== WHAT THE EXERCISE ASKS ==
Work out the number of lines containing "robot". Answer with nothing but that number.

***** SUPPLIED DATA

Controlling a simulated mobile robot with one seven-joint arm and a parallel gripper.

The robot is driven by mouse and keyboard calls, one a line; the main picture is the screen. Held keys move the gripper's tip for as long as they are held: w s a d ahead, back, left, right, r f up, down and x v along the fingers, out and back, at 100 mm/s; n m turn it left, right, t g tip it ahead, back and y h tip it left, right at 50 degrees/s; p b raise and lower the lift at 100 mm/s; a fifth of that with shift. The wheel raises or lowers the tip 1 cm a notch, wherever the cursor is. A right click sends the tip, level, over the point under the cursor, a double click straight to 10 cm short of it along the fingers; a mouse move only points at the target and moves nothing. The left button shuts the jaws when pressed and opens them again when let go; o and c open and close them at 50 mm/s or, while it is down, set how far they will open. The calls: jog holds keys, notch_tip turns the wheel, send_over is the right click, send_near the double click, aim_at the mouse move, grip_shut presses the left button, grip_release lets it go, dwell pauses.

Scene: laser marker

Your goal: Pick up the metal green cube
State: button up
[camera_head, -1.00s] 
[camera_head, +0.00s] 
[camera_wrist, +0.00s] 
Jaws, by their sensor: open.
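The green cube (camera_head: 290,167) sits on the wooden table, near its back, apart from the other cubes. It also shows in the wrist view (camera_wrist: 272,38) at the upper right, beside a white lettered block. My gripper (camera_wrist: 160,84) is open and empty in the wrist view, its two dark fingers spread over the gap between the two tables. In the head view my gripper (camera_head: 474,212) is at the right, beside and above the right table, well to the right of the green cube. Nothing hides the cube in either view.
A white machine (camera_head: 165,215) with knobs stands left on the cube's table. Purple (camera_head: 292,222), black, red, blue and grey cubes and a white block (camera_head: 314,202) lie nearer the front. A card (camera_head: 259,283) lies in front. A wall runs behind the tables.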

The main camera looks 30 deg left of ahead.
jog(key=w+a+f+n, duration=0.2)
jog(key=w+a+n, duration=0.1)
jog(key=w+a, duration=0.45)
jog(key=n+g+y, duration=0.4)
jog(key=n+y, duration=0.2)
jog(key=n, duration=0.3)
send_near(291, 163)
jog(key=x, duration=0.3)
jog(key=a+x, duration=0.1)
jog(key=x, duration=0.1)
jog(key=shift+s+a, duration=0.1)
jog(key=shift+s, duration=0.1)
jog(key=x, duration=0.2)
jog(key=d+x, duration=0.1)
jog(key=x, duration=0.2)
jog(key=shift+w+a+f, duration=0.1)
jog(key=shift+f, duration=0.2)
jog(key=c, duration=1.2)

**********

== FULL ANSWER ==
2